I manifestanti, circa trecento persone tra «No Dal Molin», Centro sociale Bruno e No Tav, si erano organizzati alla perfezione. Da Vicenza erano arrivati almeno in duecento con tre pullman e con mezzi propri. Quaranta, proprio lo stesso numero dei greci entrati nel cavallo di Troia, erano pronti per la missione più difficile: riuscire ad entrare in sala e contestare Prodi mentre parlava. Ci sono riusciti. Sono entrati in sala beffando il servizio d’ordine e hanno contestato sonoramente il premier. Da quattro giorni nessuno di loro aveva contatti con gli altri. Sono arrivati la mattina presto, in giacca e cravatta, e si sono messi in fila ordinatamente. Erano tutti insegnanti, studenti, ingegneri in pensione vestiti in giacca e cravatta agli ordini di una casalinga con gli occhiali dalla montatura rossa, Cinzia Bottene, che poi è salita sul palco del Santa Chiara a rimproverare Prodi per le promesse non mantenute. Avevano nascosto nelle mutande la bandiera con la scritta «No Dal Molin», il disegno di un aereo da guerra nero su sfondo rosso sbarrato al posto della «O». Al momento giusto l’hanno tirata fuori agitandola e gridando: «Vergogna, Vicenza non si vende».

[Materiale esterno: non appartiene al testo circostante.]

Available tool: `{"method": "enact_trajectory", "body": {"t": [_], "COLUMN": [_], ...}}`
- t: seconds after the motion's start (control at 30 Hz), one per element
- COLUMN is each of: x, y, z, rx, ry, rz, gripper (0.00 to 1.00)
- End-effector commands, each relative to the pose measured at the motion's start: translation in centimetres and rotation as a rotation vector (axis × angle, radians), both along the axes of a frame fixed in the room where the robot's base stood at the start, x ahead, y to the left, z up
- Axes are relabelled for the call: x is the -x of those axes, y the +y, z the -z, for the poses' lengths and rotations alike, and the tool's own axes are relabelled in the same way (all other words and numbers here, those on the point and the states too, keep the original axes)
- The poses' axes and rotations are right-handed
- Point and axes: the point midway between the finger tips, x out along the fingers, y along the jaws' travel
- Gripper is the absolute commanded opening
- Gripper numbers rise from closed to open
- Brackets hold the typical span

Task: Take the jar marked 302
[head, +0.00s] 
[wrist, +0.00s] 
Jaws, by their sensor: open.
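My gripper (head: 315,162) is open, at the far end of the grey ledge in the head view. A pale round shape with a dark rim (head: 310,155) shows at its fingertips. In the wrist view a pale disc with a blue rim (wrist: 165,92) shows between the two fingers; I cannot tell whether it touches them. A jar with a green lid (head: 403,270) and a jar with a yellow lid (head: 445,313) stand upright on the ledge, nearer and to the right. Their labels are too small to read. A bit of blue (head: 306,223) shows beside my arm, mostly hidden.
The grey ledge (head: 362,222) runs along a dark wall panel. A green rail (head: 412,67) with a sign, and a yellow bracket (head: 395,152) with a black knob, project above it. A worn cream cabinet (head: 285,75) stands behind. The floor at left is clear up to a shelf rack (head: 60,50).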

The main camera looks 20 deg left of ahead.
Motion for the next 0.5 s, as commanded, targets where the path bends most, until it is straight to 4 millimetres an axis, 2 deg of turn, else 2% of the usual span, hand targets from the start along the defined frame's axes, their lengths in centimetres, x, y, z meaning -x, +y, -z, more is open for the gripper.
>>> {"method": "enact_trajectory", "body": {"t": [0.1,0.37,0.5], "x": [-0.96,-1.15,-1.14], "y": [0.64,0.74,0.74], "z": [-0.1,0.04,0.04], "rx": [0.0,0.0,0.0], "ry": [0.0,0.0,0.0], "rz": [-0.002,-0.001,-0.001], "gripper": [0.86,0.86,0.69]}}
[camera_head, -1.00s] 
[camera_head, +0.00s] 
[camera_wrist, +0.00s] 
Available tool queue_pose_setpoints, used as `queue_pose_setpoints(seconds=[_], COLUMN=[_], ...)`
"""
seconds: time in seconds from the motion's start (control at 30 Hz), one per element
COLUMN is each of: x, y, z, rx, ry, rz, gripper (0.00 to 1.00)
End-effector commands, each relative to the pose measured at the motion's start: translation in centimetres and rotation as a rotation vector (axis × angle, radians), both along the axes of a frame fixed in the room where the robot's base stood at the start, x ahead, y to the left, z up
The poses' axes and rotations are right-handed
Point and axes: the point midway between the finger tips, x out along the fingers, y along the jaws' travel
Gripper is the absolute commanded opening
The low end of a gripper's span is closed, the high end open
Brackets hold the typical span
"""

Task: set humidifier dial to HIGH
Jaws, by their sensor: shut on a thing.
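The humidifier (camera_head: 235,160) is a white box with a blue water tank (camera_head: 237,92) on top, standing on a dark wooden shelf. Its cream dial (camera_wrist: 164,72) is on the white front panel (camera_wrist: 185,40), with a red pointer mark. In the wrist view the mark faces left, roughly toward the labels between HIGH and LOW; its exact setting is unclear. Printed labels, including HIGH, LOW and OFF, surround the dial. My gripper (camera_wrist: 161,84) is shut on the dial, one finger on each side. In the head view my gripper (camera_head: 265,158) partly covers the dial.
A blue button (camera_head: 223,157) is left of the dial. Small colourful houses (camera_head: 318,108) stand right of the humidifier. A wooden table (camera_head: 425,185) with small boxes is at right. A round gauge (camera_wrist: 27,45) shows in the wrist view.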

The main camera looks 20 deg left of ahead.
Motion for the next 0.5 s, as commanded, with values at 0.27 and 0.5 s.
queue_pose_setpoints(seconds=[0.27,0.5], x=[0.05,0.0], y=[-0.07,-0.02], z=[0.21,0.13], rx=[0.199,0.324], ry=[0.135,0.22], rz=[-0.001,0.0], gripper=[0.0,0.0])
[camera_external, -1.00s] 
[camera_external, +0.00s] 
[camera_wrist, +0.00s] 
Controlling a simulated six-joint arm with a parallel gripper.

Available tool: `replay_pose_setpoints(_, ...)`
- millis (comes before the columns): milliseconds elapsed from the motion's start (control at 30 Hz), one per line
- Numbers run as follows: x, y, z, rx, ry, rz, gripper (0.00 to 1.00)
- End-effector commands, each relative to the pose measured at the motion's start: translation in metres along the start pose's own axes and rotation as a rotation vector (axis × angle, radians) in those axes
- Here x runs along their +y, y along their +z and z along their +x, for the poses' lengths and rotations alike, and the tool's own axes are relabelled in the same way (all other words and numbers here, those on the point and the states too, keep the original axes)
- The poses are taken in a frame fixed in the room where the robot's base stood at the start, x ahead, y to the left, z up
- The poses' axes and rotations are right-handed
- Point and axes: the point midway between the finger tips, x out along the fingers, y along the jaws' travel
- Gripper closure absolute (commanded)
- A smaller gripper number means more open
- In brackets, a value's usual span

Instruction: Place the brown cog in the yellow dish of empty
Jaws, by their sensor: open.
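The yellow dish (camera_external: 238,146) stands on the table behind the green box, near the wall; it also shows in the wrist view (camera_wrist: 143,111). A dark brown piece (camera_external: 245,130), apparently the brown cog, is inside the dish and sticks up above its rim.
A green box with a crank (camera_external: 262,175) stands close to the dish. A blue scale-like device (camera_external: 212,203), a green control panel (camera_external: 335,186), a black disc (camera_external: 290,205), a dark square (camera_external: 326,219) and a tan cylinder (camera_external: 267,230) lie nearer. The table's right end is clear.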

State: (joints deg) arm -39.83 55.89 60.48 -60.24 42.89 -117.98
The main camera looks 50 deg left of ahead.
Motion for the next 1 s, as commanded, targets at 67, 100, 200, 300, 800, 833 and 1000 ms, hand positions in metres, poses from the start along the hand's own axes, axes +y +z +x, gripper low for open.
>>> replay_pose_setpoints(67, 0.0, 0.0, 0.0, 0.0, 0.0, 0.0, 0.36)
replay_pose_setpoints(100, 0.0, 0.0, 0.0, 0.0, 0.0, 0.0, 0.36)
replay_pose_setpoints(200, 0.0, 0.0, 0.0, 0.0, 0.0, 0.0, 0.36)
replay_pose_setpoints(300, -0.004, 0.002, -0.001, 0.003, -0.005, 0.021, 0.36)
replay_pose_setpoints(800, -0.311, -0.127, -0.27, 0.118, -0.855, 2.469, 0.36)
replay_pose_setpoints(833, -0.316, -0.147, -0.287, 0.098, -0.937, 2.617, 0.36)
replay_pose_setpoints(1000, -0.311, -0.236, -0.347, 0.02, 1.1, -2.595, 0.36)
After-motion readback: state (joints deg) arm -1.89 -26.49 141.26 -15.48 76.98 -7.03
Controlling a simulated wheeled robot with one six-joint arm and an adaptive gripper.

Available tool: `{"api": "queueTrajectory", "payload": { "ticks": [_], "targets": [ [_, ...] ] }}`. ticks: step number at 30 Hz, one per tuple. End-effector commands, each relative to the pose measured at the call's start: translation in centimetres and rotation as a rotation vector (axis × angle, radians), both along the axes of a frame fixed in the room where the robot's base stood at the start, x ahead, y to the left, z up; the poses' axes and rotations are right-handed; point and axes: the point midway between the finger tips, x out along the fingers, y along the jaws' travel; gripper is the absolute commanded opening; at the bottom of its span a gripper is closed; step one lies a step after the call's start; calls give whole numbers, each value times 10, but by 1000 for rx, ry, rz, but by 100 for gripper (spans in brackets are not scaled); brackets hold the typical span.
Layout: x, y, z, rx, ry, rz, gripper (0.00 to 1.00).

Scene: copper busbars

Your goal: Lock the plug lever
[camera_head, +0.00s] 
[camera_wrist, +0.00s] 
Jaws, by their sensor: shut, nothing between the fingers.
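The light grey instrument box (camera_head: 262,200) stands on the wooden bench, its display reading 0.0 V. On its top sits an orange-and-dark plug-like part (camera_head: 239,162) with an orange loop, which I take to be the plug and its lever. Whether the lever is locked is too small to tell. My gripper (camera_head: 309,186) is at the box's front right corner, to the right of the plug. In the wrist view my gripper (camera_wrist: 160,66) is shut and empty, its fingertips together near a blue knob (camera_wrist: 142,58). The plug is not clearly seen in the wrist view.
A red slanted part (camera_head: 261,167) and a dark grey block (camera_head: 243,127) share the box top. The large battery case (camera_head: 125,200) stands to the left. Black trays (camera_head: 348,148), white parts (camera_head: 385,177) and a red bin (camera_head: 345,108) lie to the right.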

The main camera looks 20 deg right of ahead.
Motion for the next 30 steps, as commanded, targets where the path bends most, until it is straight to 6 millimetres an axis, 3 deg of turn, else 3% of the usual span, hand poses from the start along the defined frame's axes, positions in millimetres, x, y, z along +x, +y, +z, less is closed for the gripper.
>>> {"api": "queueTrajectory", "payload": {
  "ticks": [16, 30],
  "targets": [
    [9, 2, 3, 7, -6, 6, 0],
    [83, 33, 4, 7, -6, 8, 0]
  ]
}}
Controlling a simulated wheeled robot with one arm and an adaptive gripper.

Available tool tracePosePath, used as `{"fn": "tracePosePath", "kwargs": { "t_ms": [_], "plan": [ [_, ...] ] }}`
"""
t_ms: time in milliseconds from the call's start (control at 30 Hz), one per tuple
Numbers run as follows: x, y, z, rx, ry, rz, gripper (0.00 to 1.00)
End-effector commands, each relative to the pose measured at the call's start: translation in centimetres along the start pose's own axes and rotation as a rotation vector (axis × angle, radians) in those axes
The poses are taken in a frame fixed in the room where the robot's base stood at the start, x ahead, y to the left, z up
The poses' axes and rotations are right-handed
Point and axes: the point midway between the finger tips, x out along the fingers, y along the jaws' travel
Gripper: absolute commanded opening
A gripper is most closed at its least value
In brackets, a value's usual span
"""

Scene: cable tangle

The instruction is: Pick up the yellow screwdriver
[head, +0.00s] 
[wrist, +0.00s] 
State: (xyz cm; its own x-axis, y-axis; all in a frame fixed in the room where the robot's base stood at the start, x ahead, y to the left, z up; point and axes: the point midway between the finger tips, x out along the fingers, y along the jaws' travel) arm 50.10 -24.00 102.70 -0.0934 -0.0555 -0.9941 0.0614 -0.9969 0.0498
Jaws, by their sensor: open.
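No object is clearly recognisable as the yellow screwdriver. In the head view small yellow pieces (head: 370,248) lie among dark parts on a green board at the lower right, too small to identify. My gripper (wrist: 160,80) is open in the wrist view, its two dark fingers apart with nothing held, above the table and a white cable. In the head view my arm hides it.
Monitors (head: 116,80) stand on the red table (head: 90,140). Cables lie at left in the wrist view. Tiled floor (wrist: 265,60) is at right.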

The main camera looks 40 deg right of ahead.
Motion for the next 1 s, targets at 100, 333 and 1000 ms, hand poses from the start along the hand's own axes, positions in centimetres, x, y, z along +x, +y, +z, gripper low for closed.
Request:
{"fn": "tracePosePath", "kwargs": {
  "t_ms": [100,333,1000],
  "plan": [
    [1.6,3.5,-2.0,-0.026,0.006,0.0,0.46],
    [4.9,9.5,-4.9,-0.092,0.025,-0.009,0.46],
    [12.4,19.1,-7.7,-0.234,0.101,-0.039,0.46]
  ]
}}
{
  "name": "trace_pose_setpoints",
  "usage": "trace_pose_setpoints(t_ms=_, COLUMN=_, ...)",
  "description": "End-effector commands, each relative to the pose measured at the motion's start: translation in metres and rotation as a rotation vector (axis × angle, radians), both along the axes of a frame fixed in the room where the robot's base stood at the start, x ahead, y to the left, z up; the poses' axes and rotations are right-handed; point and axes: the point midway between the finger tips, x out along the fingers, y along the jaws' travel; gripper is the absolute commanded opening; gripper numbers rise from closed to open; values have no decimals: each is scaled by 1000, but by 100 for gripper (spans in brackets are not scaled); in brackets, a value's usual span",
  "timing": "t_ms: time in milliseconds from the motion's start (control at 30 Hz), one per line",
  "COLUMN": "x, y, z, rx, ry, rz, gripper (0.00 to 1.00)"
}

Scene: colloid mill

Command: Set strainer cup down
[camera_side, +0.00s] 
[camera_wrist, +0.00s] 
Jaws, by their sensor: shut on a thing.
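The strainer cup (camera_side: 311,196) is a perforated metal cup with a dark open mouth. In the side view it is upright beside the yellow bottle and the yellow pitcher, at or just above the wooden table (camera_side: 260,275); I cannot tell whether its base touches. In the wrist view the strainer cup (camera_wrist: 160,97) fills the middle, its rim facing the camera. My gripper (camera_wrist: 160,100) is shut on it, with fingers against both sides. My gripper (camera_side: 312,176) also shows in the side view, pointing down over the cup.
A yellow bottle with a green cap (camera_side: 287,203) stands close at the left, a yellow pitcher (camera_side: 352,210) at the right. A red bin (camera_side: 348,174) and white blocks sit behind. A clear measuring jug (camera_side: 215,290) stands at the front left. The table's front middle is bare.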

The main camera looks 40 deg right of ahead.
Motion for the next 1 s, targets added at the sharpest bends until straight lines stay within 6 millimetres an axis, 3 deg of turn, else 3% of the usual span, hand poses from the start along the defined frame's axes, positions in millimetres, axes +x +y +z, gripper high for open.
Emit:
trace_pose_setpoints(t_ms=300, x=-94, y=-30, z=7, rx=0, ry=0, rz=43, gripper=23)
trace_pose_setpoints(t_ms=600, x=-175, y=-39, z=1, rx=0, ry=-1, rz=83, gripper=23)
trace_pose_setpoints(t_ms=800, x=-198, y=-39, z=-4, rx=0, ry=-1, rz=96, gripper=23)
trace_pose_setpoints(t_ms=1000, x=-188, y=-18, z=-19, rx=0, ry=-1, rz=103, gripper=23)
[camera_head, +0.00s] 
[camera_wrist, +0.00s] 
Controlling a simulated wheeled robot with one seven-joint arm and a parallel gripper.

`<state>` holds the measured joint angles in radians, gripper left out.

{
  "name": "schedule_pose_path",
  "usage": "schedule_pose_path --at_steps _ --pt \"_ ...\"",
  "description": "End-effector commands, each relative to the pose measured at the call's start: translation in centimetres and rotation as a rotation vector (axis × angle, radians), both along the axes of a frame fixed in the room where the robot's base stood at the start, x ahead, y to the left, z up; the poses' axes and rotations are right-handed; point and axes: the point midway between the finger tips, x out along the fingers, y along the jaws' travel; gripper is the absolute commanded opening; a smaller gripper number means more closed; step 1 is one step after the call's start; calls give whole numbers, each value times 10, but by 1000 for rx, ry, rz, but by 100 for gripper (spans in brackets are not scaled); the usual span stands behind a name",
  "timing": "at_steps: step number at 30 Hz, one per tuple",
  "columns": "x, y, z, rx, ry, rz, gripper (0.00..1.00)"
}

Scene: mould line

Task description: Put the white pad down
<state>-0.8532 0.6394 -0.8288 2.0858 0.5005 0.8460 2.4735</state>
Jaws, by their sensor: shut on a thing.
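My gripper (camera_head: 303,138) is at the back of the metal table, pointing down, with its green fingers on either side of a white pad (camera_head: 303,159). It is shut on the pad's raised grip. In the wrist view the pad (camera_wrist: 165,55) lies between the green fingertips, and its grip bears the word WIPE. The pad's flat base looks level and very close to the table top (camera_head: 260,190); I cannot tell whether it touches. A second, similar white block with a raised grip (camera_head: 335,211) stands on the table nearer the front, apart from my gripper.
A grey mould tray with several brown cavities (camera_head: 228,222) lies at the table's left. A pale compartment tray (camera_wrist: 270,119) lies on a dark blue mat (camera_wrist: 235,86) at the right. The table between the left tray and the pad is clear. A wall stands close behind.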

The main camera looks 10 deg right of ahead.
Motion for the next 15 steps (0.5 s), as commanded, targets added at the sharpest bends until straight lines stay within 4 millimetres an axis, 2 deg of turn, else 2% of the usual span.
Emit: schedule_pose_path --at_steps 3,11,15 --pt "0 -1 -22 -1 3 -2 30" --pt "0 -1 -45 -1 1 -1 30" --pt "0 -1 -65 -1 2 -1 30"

Nel frattempo, all’esterno dell’auditorium, i manifestanti accampati nel giardino davanti all’ingresso continuavano ad urlare e a gridare gli slogan. Molti erano saliti sulla tettoia sopra all’ingresso stendendo un grande striscione. Poi, obbedendo ad una regia evidentemente studiata con attenzione, si sono divisi in quattro gruppi, bloccando tutte le possibili uscite. Un gruppo è rimasto nel giardino, un altro si è messo davanti all’uscita pedonale di via Santa Croce, un altro ancora si è fermato nel parco Santa Chiara e l’ultimo, il più numeroso, è andato in via Piave, davanti alla porta carraia. Prodi era entrato puntuale a mezzogiorno proprio da quella porta e la sua Lancia Thesys blindata era parcheggiata nei pressi. Baldo, del centro sociale Bruno, rivela che da giorni a Vicenza stavano studiando le foto satellitari della zona per individuare i punti deboli delle eventuali difese. C’era anche un servizio di staffette in bicicletta che ha seguito i movimenti di Prodi dal suo arrivo in Provincia, prima tappa in città. E sì che non c’era nessuna zona rossa. L’apparato di sicurezza era nutrito, ma volutamente soft. Forse troppo per Dellai che, alla fine, ha detto in modo scherzoso al questore Angelo Caldarola: «Adesso la rimuovono come Speciale», sentendosi rispondere con un’altra battuta: «Ma io alla Corte dei Conti ci andrei».

L’auditorium, però, si è trasformato in una trappola. Con tutte le uscite presidiate, la scorta ha deciso di percorrere la strada dell’andata. A questo punto c’è stato il problema di far alzare i manifestanti che si erano seduti sulla porta carraia. Gli agenti del reparto mobile di Padova hanno indossato i caschi e si sono dati da fare. La scena era surreale. I poliziotti cercavano in ogni modo di trascinare via i manifestanti, ma questi non si muovevano, incitati a non reagire, da una maestra vicentina oriunda argentina, Nora Rodriguez, che si era impossessata dell’alto parlante e incitava alla non violenza. Nei giorni scorsi, i manifestanti avevano seguito addirittura dei corsi per imparare come comportarsi. I poliziotti ci hanno messo un quarto d’ora per liberare la carraia e far entrare a fatica le macchine del corteo. E’ volato anche qualche schiaffo. Qualcuno ha perso la calma, ma è stato prontamente allontanato dalla prima linea. All’uscita, mezz’ora dopo, stessa scena. Con le auto blu che sgommavano calpestando piedi quà e là e i manifestanti che cantavano vittoria.